- What you are asked to do -
Give again, word for word, only the lines from the one containing "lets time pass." through the final line.

- Provided entries -

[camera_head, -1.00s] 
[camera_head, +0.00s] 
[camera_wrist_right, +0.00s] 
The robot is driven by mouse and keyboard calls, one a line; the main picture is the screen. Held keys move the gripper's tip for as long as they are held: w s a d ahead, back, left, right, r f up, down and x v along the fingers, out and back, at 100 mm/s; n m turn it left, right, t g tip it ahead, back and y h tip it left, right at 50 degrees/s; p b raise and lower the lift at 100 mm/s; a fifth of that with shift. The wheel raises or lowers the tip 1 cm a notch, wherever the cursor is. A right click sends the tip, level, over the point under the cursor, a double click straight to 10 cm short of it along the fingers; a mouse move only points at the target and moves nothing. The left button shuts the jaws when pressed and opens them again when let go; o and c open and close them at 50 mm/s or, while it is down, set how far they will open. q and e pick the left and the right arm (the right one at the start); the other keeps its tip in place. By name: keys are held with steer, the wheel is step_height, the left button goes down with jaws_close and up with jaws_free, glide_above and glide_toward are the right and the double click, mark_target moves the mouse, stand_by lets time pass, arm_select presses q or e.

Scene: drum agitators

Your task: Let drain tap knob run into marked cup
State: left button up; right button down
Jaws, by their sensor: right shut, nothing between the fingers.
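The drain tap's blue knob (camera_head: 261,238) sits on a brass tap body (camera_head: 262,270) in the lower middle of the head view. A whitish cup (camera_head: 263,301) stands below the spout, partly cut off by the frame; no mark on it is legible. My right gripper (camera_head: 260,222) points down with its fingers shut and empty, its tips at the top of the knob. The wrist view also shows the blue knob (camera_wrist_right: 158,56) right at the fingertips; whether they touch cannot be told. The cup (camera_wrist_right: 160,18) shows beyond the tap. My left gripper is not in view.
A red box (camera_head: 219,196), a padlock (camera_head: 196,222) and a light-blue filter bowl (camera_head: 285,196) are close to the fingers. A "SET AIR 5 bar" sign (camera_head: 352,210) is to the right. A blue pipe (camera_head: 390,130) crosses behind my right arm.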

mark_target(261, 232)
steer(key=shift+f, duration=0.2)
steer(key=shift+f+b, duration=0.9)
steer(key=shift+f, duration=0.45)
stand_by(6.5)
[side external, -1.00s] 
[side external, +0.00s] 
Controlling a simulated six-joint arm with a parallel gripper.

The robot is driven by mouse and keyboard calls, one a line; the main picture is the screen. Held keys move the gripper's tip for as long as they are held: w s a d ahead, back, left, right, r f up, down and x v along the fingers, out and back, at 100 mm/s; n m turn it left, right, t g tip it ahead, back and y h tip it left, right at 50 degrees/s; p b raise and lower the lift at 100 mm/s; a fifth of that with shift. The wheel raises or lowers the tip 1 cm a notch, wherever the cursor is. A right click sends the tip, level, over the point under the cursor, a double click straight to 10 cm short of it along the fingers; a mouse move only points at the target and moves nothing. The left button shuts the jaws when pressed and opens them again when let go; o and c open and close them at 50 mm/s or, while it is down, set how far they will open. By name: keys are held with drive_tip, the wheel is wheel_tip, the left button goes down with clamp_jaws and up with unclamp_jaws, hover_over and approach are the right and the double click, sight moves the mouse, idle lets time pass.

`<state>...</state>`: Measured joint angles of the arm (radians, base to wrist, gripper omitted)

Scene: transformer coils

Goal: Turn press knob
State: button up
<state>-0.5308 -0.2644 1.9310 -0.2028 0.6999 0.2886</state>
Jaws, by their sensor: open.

- Reply -
The robot is driven by mouse and keyboard calls, one a line; the main picture is the screen. Held keys move the gripper's tip for as long as they are held: w s a d ahead, back, left, right, r f up, down and x v along the fingers, out and back, at 100 mm/s; n m turn it left, right, t g tip it ahead, back and y h tip it left, right at 50 degrees/s; p b raise and lower the lift at 100 mm/s; a fifth of that with shift. The wheel raises or lowers the tip 1 cm a notch, wherever the cursor is. A right click sends the tip, level, over the point under the cursor, a double click straight to 10 cm short of it along the fingers; a mouse move only points at the target and moves nothing. The left button shuts the jaws when pressed and opens them again when let go; o and c open and close them at 50 mm/s or, while it is down, set how far they will open. By name: keys are held with drive_tip, the wheel is wheel_tip, the left button goes down with clamp_jaws and up with unclamp_jaws, hover_over and approach are the right and the double click, sight moves the mouse, idle lets time pass.

`<state>...</state>`: Measured joint angles of the arm (radians, base to wrist, gripper omitted)

Scene: transformer coils

Goal: Turn press knob
State: button up
<state>-0.5308 -0.2644 1.9310 -0.2028 0.6999 0.2886</state>
Jaws, by their sensor: open.

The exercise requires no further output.